◆ What is expected
Your copy of the material below should match it exactly, except that it holds no pictures.

◆ Information supplied
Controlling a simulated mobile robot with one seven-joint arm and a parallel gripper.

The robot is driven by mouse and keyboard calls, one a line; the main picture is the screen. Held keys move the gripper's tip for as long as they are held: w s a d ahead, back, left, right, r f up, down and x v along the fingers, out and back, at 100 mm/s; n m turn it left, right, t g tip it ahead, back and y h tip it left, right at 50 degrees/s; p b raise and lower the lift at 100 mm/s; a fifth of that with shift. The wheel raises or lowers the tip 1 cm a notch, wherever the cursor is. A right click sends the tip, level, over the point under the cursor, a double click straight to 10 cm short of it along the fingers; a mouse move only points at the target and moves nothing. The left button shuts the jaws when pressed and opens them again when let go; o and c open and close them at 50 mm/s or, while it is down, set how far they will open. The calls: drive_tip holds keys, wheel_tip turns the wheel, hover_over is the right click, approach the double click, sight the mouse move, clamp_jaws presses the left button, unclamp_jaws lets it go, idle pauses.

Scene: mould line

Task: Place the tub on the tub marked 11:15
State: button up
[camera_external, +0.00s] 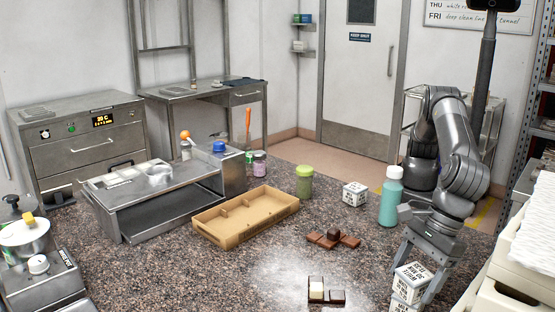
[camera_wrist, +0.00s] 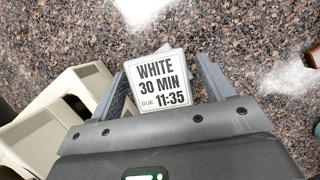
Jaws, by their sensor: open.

◆ The answer
Controlling a simulated mobile robot with one seven-joint arm and a parallel gripper.

The robot is driven by mouse and keyboard calls, one a line; the main picture is the screen. Held keys move the gripper's tip for as long as they are held: w s a d ahead, back, left, right, r f up, down and x v along the fingers, out and back, at 100 mm/s; n m turn it left, right, t g tip it ahead, back and y h tip it left, right at 50 degrees/s; p b raise and lower the lift at 100 mm/s; a fifth of that with shift. The wheel raises or lowers the tip 1 cm a notch, wherever the cursor is. A right click sends the tip, level, over the point under the cursor, a double click straight to 10 cm short of it along the fingers; a mouse move only points at the target and moves nothing. The left button shuts the jaws when pressed and opens them again when let go; o and c open and close them at 50 mm/s or, while it is down, set how far they will open. The calls: drive_tip holds keys, wheel_tip turns the wheel, hover_over is the right click, approach the double click, sight the mouse move, clamp_jaws presses the left button, unclamp_jaws lets it go, idle pauses.

Scene: mould line

Task: Place the tub on the tub marked 11:15
State: button up
[camera_external, +0.00s] 
[camera_wrist, +0.00s] 
Jaws, by their sensor: open.

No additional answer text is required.